### [What you should do]
Begin at the line containing "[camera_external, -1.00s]" in the entries below and end at the line containing "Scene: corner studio"; transcribe that range exactly and nothing outside it.

### [Data for this task]
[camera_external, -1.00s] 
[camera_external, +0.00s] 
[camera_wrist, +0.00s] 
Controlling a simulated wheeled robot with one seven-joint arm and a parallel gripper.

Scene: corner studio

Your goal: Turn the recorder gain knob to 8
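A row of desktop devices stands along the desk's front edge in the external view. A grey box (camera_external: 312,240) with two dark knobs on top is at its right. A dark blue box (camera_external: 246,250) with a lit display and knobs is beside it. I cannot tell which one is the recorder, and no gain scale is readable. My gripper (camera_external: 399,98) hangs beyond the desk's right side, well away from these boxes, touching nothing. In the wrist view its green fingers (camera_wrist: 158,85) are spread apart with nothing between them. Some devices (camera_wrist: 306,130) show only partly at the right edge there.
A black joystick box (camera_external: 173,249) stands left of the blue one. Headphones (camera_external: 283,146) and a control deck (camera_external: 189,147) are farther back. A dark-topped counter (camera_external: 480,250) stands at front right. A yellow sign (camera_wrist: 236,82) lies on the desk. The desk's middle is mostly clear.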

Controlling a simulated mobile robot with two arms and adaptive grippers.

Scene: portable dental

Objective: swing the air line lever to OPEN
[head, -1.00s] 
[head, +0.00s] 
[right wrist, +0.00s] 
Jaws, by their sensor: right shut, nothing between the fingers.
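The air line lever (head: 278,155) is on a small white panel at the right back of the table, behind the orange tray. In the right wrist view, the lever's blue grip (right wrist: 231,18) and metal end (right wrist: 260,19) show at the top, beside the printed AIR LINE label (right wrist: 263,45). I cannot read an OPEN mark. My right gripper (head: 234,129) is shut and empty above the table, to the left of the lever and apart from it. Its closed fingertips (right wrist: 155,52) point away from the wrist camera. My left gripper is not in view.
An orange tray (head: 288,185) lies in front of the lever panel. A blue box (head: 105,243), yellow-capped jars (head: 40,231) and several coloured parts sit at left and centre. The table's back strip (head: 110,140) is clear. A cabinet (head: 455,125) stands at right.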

---

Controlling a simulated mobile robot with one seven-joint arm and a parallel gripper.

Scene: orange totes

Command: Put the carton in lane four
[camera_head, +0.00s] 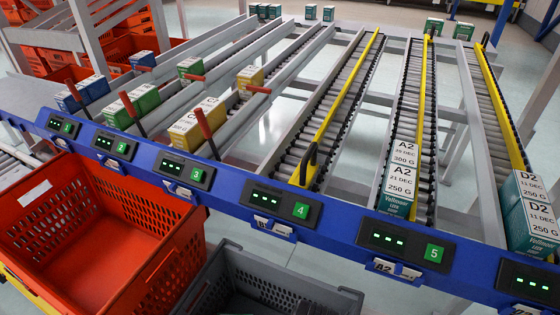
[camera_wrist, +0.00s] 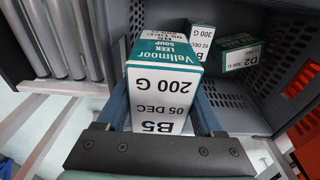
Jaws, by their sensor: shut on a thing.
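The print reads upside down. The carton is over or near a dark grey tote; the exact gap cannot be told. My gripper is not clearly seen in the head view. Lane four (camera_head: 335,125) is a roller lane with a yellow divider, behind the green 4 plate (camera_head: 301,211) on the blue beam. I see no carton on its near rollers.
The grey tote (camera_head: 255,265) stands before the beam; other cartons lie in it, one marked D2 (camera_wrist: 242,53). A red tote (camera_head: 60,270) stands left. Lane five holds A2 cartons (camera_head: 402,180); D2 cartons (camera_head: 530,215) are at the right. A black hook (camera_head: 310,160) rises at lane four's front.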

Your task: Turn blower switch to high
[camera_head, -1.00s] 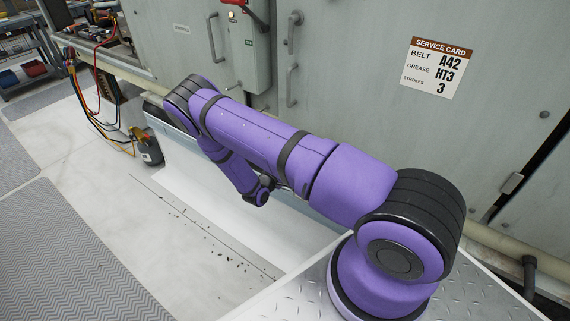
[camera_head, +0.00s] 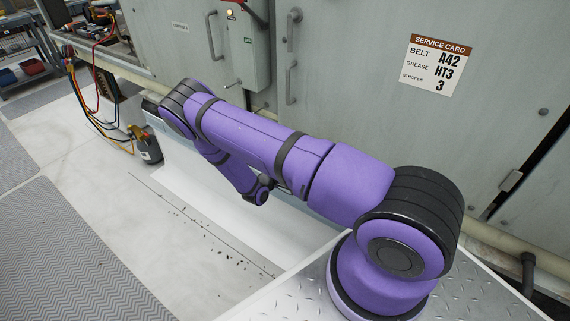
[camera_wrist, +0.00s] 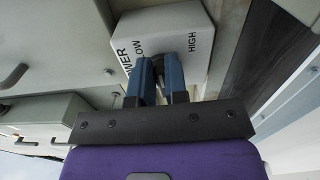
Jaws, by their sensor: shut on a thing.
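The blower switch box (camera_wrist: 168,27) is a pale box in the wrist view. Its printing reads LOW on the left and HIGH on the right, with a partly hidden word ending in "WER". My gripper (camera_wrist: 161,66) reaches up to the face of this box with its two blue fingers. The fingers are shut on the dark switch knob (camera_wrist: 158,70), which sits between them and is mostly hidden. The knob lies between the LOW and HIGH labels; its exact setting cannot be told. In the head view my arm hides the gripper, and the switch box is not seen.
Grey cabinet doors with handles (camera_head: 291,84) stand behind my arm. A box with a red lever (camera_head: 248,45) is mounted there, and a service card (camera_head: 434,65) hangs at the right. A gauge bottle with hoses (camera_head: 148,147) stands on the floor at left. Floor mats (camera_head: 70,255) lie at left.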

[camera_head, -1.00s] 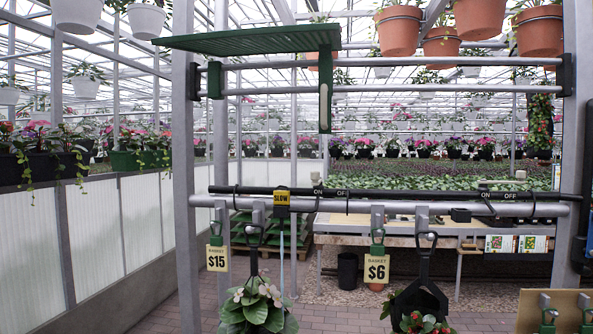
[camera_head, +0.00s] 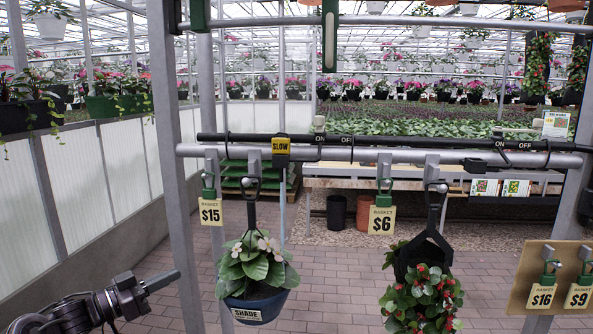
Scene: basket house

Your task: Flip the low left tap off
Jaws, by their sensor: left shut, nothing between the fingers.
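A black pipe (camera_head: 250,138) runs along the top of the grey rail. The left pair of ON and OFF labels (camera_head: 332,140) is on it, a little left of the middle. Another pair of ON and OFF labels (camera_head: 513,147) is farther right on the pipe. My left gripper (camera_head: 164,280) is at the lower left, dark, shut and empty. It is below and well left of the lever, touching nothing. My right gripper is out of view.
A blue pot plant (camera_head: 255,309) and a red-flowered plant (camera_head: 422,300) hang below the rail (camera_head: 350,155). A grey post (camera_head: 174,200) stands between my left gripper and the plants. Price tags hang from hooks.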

### [Response below]
[camera_external, -1.00s] 
[camera_external, +0.00s] 
[camera_wrist, +0.00s] 
Controlling a simulated wheeled robot with one seven-joint arm and a parallel gripper.

Scene: corner studio

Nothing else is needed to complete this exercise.